December 6, 2013
Once you’ve finished your service and are leaving military housing, you are now faced with a new challenge: buying a new home. For many veterans, the home they buy after retiring from the military is the first home they’ve ever bought. If you are in that situation, you need to quickly educate yourself on all aspects of home buying, including seeking home loans, making down payments, and finding a new place to live that is both affordable and fulfills the needs of everyone in your family.
Here are a few tips to help you as you begin the home buying process…
1. Determine what you can afford
The number one determinant of success when buying a home is only buying a home you can afford. When people buy outside of their means, they risk crippling their finances to support their new home — and, in some cases, find themselves facing foreclosure when they can no longer make mortgage payments.
Take some time to sit down with your spouse and discuss your finances. Remember to consider not only your income now, but also your income in the future: Are you planning to get a new job? Is your spouse planning to retire? Do not forget about other financial obligations, such as your children’s college tuition, that will also draw from your available cash.
2. Look for VA loans
Nearly everyone takes out loans when buying a home, so it is in your best interest to find loans specifically designed for veterans. These loans often offer lower interest rates and better terms than traditional home loans. By looking for low VA rates, you could potentially save thousands of dollars on your loan, and potentially increase the amount of home you can afford.
3. Begin thinking about location
Once you have your budget in place and are looking for loans, it’s time to think about location. Yes, military families are known for their flexibility and willingness to move, but your family may also want to stay in one place for a change. If your spouse has a good job, or your children are doing well in their schools, it is to your advantage to stay in the same city as your current military base.
If you are planning to move, take a look at this Forbes list of best cities for military veterans. Topping the list? Pittsburgh, which combines a low cost of living with numerous educational and career opportunities.
No matter where you move, keep in mind that you’re probably going to be living in your new home for a decade or more. If you want to move closer to grandparents, or have always wanted to live near the ocean, now’s your time to make that choice.
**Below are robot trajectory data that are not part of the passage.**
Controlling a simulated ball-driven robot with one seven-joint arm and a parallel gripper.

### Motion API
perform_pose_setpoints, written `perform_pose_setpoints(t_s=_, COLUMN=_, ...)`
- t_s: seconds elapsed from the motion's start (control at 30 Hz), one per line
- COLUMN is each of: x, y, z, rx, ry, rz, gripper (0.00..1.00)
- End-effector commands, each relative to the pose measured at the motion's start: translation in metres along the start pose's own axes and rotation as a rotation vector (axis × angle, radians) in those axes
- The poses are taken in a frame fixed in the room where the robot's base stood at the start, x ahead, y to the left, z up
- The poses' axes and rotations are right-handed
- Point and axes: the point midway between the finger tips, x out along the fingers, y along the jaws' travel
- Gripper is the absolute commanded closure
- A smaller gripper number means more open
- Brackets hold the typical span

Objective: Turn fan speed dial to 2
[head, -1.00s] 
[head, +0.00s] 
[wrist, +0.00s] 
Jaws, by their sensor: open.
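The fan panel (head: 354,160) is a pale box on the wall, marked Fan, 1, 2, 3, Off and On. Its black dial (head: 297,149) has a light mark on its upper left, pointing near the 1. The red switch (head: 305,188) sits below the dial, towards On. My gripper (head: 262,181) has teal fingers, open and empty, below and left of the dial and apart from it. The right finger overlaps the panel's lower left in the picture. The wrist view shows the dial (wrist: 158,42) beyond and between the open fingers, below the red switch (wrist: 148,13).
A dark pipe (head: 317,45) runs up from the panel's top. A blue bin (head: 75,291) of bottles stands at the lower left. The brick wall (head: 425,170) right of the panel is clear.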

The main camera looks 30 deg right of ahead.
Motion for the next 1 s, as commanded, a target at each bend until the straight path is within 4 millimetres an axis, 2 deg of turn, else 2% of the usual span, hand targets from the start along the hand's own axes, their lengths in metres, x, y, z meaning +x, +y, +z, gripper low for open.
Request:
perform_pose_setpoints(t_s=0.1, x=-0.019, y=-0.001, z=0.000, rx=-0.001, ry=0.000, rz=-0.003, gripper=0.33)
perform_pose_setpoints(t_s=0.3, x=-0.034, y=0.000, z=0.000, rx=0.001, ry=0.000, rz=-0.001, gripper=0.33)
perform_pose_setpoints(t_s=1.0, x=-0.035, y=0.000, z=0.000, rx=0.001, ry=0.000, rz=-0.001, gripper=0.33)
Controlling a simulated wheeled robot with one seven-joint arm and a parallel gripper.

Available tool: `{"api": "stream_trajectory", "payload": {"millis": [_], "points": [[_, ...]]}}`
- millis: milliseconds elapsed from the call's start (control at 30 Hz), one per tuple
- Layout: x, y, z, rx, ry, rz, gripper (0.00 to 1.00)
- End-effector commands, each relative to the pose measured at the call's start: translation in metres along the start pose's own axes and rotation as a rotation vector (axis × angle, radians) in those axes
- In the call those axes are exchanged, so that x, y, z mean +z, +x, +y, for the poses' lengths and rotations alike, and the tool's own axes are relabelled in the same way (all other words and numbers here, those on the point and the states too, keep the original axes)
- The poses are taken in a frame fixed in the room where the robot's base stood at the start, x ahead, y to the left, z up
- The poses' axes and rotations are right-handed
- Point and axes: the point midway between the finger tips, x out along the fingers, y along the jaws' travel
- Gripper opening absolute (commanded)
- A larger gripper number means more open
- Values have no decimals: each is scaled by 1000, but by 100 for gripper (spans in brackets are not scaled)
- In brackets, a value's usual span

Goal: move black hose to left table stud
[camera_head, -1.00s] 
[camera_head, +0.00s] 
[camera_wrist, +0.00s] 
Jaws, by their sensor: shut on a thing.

4. Consider the true cost of every potential home
As you start looking at homes, make sure you take some time to factor the true cost of each of them. That beautiful home that’s just a little out of your price range is going to take extra dollars out of your paycheck every month, so make sure that it’s worth the cost. On the other hand, be very careful about the low-cost “fixer-upper” home. Home remodeling and fix-up costs sometimes hit $40,000 per room, not to mention the labor, sweat, and frustration involved.
Ideally, you and your family have spent the past few years planning for life after your military retirement. If this is not the case, remember that there are many resources available to help you through the home buying process. The US Department of Veterans’ Affairs, along with local and third-party resources, are all there to help you and your family start a new life after your service, and this includes buying your new home. Take their advice, learn as much as you can, and get excited about starting a new phase of life in your new home.